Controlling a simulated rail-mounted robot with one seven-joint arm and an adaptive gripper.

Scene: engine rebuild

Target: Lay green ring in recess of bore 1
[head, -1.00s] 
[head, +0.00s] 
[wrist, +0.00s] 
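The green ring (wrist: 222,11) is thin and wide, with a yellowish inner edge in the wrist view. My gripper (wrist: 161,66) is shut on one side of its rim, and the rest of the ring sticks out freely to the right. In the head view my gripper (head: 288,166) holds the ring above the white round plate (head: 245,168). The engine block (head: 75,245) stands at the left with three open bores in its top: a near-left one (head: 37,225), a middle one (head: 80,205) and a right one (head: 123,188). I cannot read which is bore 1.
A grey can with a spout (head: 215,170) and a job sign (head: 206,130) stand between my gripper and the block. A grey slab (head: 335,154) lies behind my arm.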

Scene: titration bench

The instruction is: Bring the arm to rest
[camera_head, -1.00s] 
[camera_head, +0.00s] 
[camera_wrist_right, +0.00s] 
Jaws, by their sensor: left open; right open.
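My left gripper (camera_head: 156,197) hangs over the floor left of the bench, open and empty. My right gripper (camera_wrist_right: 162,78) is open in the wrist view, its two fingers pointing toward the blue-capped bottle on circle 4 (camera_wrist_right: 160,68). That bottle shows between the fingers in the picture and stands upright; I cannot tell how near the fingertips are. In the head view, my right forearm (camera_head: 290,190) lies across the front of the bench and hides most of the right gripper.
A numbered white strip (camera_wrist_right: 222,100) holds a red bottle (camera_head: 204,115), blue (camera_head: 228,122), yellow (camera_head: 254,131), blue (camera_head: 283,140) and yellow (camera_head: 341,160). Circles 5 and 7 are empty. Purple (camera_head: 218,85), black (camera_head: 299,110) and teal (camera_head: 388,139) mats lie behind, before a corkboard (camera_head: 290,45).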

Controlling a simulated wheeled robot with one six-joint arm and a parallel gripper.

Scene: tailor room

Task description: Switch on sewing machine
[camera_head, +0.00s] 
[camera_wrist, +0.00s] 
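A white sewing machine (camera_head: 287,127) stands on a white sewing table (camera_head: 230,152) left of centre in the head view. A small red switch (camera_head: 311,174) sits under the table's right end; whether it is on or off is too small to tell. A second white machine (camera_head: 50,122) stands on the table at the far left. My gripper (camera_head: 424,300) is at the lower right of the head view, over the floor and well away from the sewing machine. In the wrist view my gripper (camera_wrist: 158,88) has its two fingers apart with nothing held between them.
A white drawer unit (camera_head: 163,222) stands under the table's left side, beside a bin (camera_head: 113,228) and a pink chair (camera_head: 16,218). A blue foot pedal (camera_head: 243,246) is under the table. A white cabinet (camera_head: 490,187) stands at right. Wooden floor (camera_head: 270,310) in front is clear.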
--
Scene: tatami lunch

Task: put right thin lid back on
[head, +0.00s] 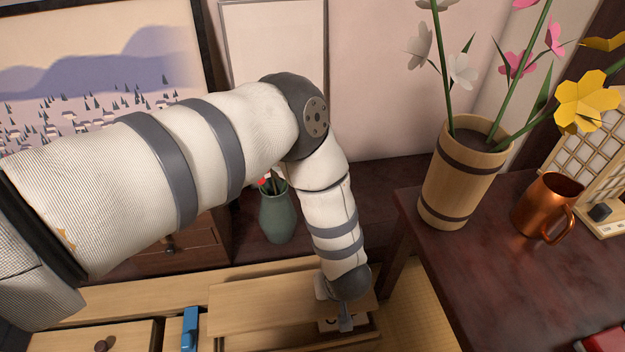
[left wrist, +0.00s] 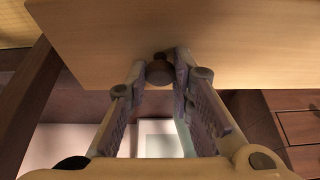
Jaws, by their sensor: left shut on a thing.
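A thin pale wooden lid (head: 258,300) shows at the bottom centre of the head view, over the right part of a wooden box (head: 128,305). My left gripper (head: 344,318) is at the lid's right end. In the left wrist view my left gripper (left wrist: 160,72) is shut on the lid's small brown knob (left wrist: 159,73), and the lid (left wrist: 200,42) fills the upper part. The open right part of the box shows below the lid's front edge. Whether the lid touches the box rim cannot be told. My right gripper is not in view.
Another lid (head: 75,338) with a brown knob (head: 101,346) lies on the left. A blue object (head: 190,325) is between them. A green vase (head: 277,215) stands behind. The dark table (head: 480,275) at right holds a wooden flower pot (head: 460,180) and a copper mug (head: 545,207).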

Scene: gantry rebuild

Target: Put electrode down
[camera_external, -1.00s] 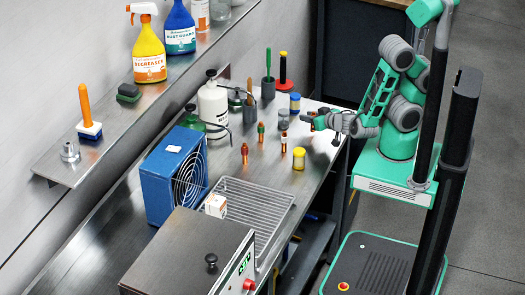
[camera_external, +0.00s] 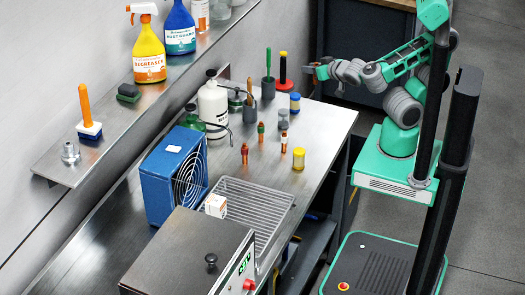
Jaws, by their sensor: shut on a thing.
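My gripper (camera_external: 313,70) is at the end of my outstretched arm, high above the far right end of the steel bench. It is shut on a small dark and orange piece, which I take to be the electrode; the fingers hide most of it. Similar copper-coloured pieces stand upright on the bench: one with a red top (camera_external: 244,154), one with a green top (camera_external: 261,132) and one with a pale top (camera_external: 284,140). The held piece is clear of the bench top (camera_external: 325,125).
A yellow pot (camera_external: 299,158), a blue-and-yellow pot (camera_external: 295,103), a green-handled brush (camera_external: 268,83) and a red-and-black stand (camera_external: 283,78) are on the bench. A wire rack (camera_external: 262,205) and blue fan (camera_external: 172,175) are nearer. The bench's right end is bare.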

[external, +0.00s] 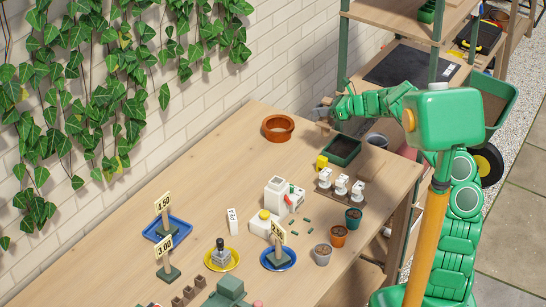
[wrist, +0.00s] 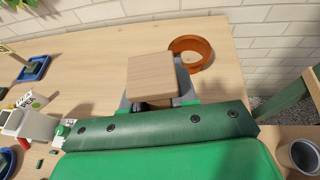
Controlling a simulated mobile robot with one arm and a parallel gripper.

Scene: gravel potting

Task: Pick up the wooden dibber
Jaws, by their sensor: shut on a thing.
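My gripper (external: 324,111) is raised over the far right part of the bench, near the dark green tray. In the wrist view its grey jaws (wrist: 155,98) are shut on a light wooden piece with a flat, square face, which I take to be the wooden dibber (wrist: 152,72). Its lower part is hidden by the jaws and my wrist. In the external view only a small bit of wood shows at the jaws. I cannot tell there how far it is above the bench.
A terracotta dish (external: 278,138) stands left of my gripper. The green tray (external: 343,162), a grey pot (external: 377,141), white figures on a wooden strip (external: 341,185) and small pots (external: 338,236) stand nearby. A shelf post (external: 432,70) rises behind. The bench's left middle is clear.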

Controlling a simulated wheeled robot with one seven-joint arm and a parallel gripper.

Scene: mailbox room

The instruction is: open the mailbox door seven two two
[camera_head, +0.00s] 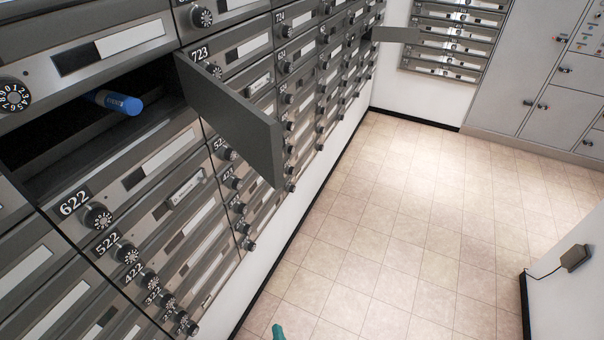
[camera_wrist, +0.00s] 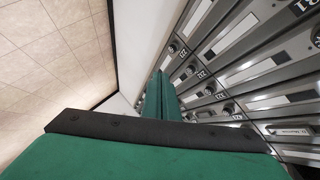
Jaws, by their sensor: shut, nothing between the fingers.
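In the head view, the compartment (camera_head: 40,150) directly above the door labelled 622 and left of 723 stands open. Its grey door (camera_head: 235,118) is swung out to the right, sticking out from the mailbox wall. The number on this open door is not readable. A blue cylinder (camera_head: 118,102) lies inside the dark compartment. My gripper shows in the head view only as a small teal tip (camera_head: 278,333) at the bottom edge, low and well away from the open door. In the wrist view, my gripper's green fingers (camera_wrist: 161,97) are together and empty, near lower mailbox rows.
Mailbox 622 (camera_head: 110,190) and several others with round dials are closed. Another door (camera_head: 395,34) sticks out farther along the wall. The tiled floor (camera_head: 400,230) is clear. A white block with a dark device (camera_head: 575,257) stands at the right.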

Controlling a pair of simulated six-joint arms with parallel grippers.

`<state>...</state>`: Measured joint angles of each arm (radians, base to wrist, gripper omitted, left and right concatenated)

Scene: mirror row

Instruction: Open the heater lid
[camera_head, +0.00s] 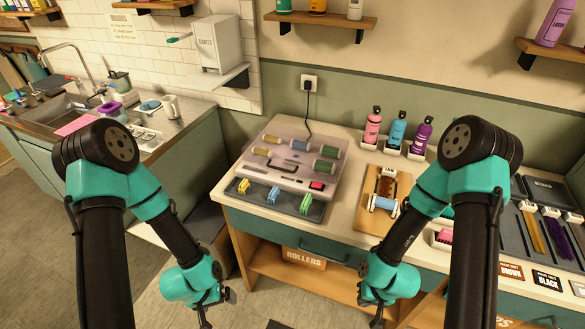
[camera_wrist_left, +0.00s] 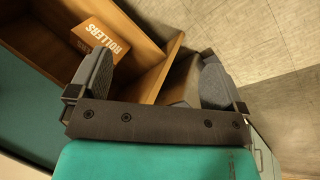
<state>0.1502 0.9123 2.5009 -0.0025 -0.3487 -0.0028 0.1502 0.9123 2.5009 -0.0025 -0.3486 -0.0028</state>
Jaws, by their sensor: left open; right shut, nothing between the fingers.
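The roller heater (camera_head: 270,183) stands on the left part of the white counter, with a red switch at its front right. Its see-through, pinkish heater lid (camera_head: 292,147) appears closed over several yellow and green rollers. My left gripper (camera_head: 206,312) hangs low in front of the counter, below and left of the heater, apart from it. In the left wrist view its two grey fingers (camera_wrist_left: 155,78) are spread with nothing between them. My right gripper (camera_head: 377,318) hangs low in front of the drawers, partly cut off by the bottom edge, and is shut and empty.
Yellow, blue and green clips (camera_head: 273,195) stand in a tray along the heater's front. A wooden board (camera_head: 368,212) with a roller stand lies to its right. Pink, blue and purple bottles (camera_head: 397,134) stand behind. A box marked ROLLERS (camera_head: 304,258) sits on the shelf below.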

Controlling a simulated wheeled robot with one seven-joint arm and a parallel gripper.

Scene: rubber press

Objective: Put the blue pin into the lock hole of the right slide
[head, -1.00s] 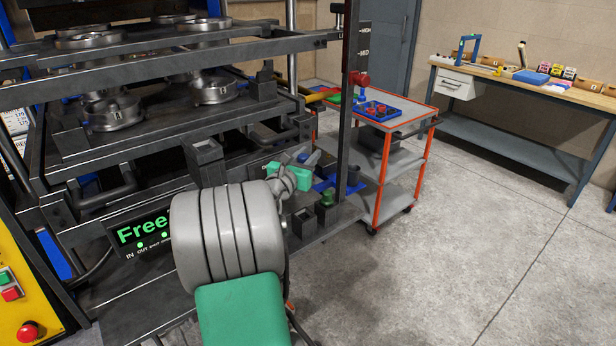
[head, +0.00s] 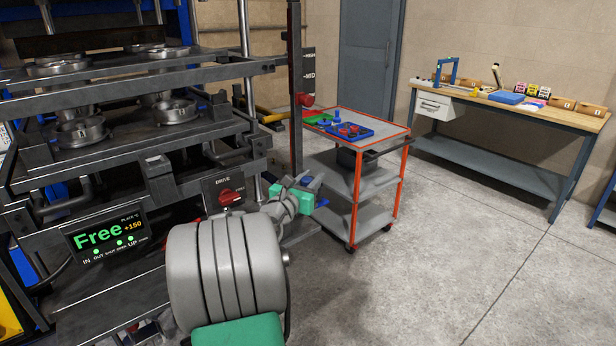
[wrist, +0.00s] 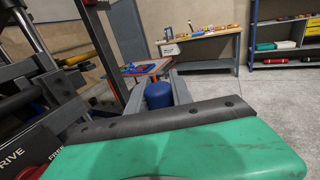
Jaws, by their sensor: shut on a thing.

**GIVEN PROBLEM**. Give again, word for word, the part that opens with the line containing "Scene: gantry rebuild" and closes with the one containing "[camera_external, +0.00s]". Include both of those lines and skip all pictures.

**RESULT OF THIS EXERCISE**.
Scene: gantry rebuild

Target: Put electrode down
[camera_external, -1.00s] 
[camera_external, +0.00s] 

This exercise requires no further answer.